The emir agreed to release Saad’s son from ISIS. Locals say this is not the first time this has happened. The emir often receives household heads asking him to let their sons leave ISIS and apparently he often responds positively.
In many ways the turnaround in opinions has been interesting. Previous to ISIS’ arrival, it seemed many young people in Mosul were opposed to them because of their cruel methods, killing and bombing. But since the group took control of the city, they have started to become supporters and soldiers for ISIS. The one fear they all have though is what might happen to them if the Iraqi government and the militias supporting them gain control of Mosul again.
Some young men in Mosul also worry that ISIS may start a conscription system, once they run out of willing volunteers. This fear was exacerbated when one of the city’s tribal leaders received a request asking him to send a certain number of men from his tribe to join ISIS.
There are still a large number of young people in Mosul who do not want to join ISIS. This is especially true of the better-educated youth.
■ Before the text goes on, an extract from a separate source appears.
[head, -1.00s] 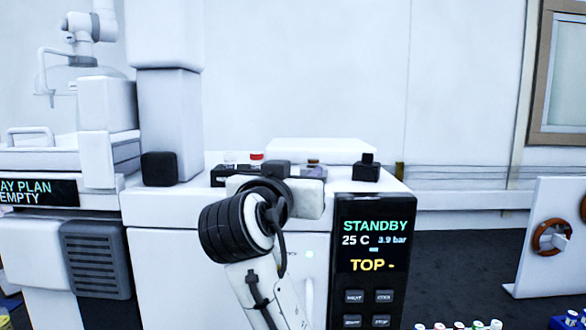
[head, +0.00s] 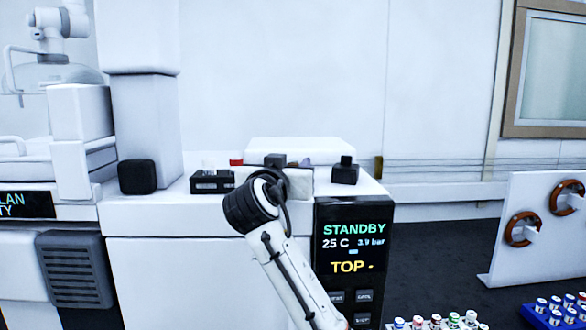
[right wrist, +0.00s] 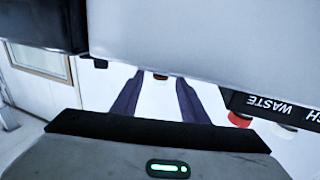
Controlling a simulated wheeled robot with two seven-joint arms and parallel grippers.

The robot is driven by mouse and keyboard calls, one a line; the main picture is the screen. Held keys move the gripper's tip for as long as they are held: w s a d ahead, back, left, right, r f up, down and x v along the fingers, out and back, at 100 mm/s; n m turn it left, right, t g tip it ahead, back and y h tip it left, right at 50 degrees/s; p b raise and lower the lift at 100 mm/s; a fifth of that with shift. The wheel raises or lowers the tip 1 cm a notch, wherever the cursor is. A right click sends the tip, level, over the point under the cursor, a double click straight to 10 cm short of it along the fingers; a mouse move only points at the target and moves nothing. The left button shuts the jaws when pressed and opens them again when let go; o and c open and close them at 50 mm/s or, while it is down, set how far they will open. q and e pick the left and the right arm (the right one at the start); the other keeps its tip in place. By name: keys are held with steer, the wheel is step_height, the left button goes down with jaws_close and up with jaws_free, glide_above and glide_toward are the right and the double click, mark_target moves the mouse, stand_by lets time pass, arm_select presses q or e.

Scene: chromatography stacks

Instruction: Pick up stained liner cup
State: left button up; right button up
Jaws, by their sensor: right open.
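A small brown thing (right wrist: 160,76), which may be the stained liner cup, shows in the right wrist view beyond and between the two purple-grey fingers; its shape is too small to tell. In the head view it is hidden behind my right gripper (head: 303,163). The right gripper is over the white machine top (head: 180,205), open, with nothing between its fingers (right wrist: 159,100). My left gripper is not in view.
A black holder (head: 212,183) with a clear cup (head: 208,165) and a red-topped thing (head: 236,161) stands left of the gripper. A black block (head: 345,172) with a knob stands right of it. A white column (head: 145,120) rises at left. The display panel (head: 352,245) reads STANDBY.

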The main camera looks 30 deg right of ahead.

As one of them says, they have chosen to stay in their homes because, while they may have some political anti-government sympathies, they “don’t want to join hands with those whose hands are stained with blood”.
Those Mosul locals who have avoided volunteering say that they think the new volunteers will soon try to leave the organization again, once the glamour wears off.
No doubt, those who stay with ISIS will be the likes of Abdullah, whose childhood innocence has been stolen by ISIS, and who will simply become one of the increasing numbers of children patrolling Mosul’s streets with guns. Unfortunately now seeing a child like Abdullah, armed and shopping for candy in a mask, is no longer a surprise; it is a sight the Mosul’s citizens are getting used to.